The second obvious question has to do on the one hand with secularization and on the other hand, with the law in the US: how do we inculcate spirituality among secular people and in a country that has strong laws against state involvement with religion? Here again I do not have any answers. However, for several years I have been intrigued by the work of the Argentinian Rabbi, Sergio Bergman, who has sought to develop not a civil religion, but a civic spirituality. His book, Ciudadania Argentina, uses Biblical texts as sources for thinking about the moral growth of the nation. Specifically, he uses the texts to provoke questions and discussion about “the way” by which inhabitants of a territory become a people. For example, Exodus is a profound text telling the story of the powerful brought low by hubris, released slaves who must be formed into a people before reaching a promised land.
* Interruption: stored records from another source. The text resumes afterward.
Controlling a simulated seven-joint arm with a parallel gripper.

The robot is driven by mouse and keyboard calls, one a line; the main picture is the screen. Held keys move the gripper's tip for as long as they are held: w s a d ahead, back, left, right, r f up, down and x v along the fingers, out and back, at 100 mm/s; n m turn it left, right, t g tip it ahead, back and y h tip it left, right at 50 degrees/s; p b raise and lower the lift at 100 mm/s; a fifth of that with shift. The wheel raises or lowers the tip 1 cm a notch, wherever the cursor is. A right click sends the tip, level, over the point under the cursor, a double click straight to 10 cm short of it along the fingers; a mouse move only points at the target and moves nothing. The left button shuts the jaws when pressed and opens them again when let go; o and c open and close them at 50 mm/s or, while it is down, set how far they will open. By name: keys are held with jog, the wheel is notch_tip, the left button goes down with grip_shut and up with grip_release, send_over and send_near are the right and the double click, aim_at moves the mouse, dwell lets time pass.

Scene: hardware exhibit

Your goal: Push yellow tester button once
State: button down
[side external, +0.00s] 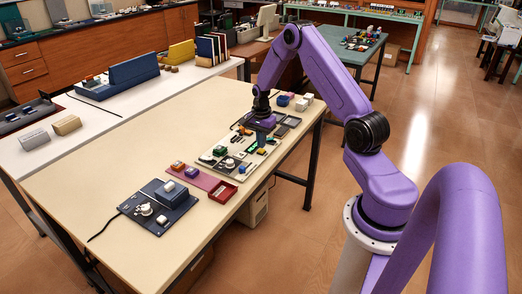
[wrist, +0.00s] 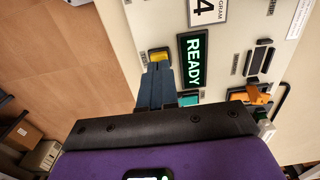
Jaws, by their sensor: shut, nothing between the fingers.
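The yellow button (wrist: 159,54) sits on the pale tester panel (wrist: 150,20), near its left edge in the wrist view. My gripper (wrist: 160,68) is shut with its blue-grey fingers together and empty. Its fingertips overlap the near edge of the yellow button in that view; I cannot tell whether they touch it. A lit display (wrist: 193,60) reading READY is right of the button.
A teal button (wrist: 188,99) lies close to the gripper body, and an orange lever (wrist: 258,95) and black switches (wrist: 263,55) are farther right. A red tray (side external: 222,191) and a dark control box (side external: 158,207) stand on the table. The table's left part is largely clear.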

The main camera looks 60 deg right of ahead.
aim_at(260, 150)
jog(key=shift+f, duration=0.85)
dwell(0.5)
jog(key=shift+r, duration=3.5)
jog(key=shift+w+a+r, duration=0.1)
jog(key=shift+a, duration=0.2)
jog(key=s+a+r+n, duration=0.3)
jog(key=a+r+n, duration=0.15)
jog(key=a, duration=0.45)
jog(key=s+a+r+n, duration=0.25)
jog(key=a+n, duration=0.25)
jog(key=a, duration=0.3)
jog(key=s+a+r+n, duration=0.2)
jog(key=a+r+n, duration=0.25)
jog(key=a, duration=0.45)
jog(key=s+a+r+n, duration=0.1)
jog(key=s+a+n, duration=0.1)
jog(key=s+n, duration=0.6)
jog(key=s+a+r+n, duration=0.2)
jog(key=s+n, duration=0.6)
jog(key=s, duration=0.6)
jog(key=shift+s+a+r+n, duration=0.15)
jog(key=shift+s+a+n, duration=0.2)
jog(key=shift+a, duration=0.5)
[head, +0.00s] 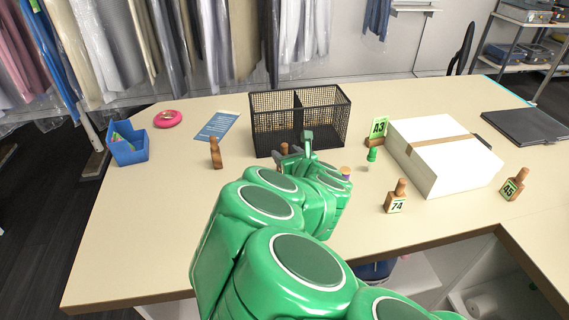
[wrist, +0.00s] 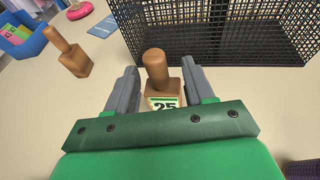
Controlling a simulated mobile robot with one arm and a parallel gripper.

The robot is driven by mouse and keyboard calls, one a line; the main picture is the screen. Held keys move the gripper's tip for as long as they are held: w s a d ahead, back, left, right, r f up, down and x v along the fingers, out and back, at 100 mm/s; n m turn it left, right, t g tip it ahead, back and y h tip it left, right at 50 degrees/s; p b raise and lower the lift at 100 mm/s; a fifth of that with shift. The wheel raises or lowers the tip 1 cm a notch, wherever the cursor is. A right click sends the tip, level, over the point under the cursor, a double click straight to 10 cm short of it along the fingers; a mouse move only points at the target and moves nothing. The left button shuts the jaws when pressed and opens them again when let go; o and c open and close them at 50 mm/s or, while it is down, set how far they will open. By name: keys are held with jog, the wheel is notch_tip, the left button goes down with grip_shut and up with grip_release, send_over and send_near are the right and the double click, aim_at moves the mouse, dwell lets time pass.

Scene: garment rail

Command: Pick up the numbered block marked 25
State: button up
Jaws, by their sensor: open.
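The block marked 25 (wrist: 157,72) is a wooden piece with a round knob on top and a pale label with a green band. In the wrist view it stands upright between the two grey fingers of my gripper (wrist: 158,90), which are open on either side of it. The lower part of its label is hidden behind the green gripper body. In the head view only the top of this block (head: 284,147) shows beside my gripper (head: 293,153); my green arm hides the rest.
A black mesh basket (head: 326,142) stands just behind. Another wooden block (head: 216,154) stands to the left, with a blue bin (head: 128,150) and pink tape roll (head: 167,118) beyond. Blocks 74 (head: 396,197) and 45 (head: 513,185) and a white box (head: 440,160) are right.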

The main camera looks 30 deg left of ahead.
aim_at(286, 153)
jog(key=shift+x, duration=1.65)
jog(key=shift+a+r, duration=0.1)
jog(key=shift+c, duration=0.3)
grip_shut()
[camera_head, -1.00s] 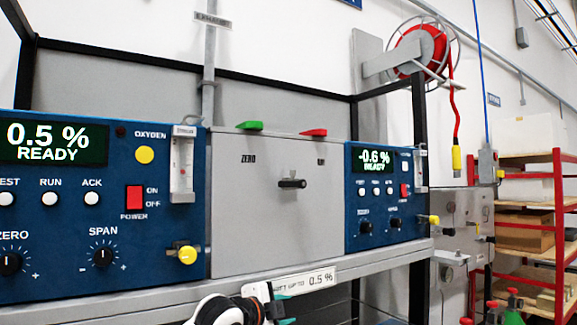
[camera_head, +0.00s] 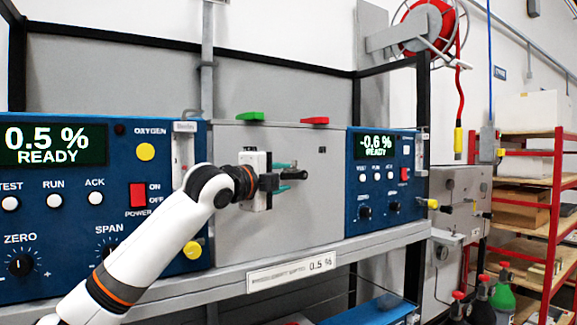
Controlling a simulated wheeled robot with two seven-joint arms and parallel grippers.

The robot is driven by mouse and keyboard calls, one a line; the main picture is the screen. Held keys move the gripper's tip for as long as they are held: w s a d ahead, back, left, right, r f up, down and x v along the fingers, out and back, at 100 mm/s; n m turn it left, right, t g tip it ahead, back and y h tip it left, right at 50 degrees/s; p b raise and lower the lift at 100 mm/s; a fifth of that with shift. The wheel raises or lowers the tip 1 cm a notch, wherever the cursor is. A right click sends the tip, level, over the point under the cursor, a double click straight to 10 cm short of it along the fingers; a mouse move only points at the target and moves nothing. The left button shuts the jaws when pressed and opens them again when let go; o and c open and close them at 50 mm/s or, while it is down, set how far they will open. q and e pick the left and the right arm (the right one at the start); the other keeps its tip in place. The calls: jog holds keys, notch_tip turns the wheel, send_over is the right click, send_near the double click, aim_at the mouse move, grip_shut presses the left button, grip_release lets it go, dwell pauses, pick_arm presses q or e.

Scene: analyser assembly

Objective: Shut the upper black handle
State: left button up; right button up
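A short black handle (camera_head: 299,175) sticks out from the middle of the grey panel (camera_head: 232,235), between two blue analyser units. My left arm reaches up from the bottom left, and my left gripper (camera_head: 283,177) is at this handle. Its teal fingertips are apart, one above and one below the handle's left part, so it looks open around or in front of it. I cannot tell whether they touch it. The handle's left end is hidden by the gripper. My right gripper is not in view.
The left blue unit (camera_head: 60,215) reads 0.5 %; the right one (camera_head: 385,215) reads -0.6 %. A green lever (camera_head: 250,116) and a red lever (camera_head: 314,121) sit on the panel's top edge. Farther right are a grey box with black handles (camera_head: 447,208), gas cylinders (camera_head: 502,295) and red shelving.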

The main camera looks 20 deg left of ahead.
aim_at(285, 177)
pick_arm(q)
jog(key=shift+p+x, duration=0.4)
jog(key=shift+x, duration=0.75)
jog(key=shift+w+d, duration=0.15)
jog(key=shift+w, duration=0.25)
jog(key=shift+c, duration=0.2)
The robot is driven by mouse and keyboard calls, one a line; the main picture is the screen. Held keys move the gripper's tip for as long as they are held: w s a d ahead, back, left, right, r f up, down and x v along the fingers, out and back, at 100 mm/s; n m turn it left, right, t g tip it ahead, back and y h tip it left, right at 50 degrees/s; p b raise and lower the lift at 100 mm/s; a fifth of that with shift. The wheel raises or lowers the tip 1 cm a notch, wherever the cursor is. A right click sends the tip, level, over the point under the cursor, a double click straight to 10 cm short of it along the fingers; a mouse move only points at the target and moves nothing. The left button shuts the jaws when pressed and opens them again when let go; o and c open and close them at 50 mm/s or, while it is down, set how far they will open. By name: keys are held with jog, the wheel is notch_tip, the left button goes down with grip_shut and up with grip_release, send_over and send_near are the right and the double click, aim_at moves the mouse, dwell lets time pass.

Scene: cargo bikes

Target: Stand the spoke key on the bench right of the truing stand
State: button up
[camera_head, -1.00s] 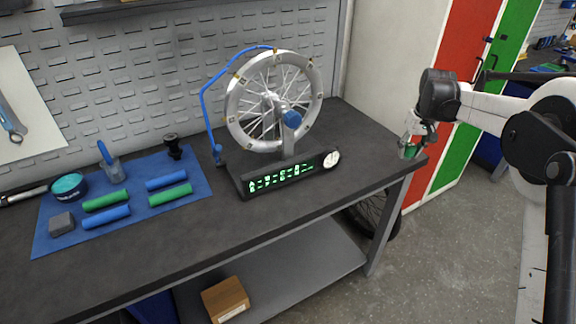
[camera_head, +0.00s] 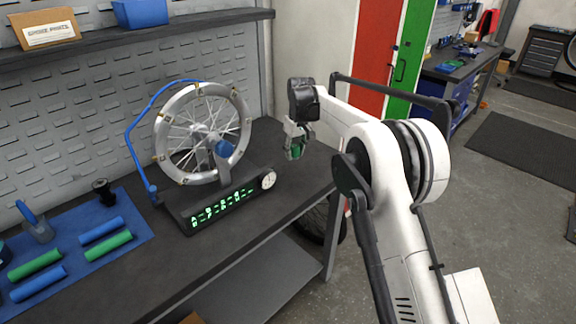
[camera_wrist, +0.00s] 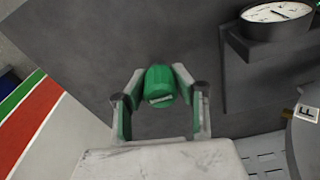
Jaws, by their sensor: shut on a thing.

The stories allow us to think about why people might choose idols, what it means to live under law for the first time, why some people might want to reject freedom and uncertainly and return to the absolute certainty of slavery, and the benefits of a bureaucracy of judges rather than one autocratic ruler. I think Bergman’s approach has promise insofar as it recognizes shared religious traditions as sources for extended thought and civil formation but does not require any confession of faith. But I do not think it could be taught in the US because of concerns about separation of Church and state.
To elaborate on what this civil spirituality might look like, and how it might collaborate with Christian and other spiritualities, would require an entirely new lecture. In fact, this is one question I hope to explore in future work. For now I will close, simply enjoining you to what I said earlier: Silliman University embraces its Christian heritage: keep this connection, drink from it, renew yourself in it, and allow it to provide some sustenance for your life.